YOUR GOAL: Faithfully return all lines, omitting every embedded picture.

========================================================================

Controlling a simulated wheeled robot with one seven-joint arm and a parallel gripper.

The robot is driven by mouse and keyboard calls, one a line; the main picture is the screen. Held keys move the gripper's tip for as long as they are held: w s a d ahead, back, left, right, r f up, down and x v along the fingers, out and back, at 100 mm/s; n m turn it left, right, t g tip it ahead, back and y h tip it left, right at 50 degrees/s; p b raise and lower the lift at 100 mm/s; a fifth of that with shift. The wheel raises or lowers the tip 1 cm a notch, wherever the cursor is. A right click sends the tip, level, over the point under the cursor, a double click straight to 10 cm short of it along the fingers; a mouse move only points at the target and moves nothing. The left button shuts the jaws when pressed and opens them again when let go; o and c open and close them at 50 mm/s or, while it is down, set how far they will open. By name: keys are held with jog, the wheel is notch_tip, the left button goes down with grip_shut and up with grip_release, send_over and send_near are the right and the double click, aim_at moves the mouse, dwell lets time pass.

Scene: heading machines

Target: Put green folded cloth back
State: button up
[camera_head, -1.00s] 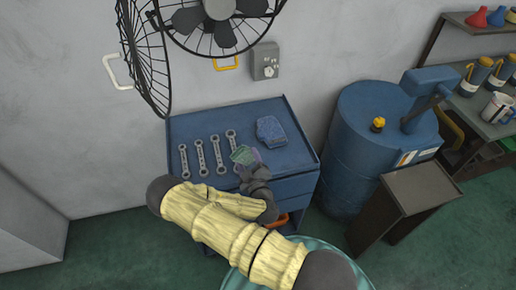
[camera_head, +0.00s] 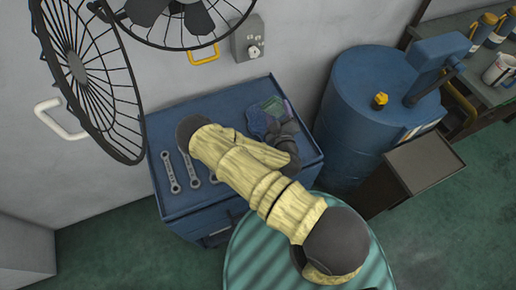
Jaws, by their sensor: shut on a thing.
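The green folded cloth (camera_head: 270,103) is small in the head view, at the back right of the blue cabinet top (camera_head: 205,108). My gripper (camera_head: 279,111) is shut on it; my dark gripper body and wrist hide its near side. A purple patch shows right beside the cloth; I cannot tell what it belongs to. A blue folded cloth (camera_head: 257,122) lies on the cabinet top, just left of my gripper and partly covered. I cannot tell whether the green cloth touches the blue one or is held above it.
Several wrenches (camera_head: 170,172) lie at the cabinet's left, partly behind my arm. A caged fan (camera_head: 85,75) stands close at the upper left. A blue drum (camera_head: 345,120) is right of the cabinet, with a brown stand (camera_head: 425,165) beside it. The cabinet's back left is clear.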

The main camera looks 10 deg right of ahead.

========================================================================

WRITTEN SOLUTION:
Controlling a simulated wheeled robot with one seven-joint arm and a parallel gripper.

The robot is driven by mouse and keyboard calls, one a line; the main picture is the screen. Held keys move the gripper's tip for as long as they are held: w s a d ahead, back, left, right, r f up, down and x v along the fingers, out and back, at 100 mm/s; n m turn it left, right, t g tip it ahead, back and y h tip it left, right at 50 degrees/s; p b raise and lower the lift at 100 mm/s; a fifth of that with shift. The wheel raises or lowers the tip 1 cm a notch, wherever the cursor is. A right click sends the tip, level, over the point under the cursor, a double click straight to 10 cm short of it along the fingers; a mouse move only points at the target and moves nothing. The left button shuts the jaws when pressed and opens them again when let go; o and c open and close them at 50 mm/s or, while it is down, set how far they will open. By name: keys are held with jog, the wheel is notch_tip, the left button goes down with grip_shut and up with grip_release, send_over and send_near are the right and the double click, aim_at moves the mouse, dwell lets time pass.

Scene: heading machines

Target: Put green folded cloth back
State: button up
[camera_head, -1.00s] 
[camera_head, +0.00s] 
Jaws, by their sensor: shut on a thing.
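The green folded cloth (camera_head: 270,103) is small in the head view, at the back right of the blue cabinet top (camera_head: 205,108). My gripper (camera_head: 279,111) is shut on it; my dark gripper body and wrist hide its near side. A purple patch shows right beside the cloth; I cannot tell what it belongs to. A blue folded cloth (camera_head: 257,122) lies on the cabinet top, just left of my gripper and partly covered. I cannot tell whether the green cloth touches the blue one or is held above it.
Several wrenches (camera_head: 170,172) lie at the cabinet's left, partly behind my arm. A caged fan (camera_head: 85,75) stands close at the upper left. A blue drum (camera_head: 345,120) is right of the cabinet, with a brown stand (camera_head: 425,165) beside it. The cabinet's back left is clear.

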The main camera looks 10 deg right of ahead.

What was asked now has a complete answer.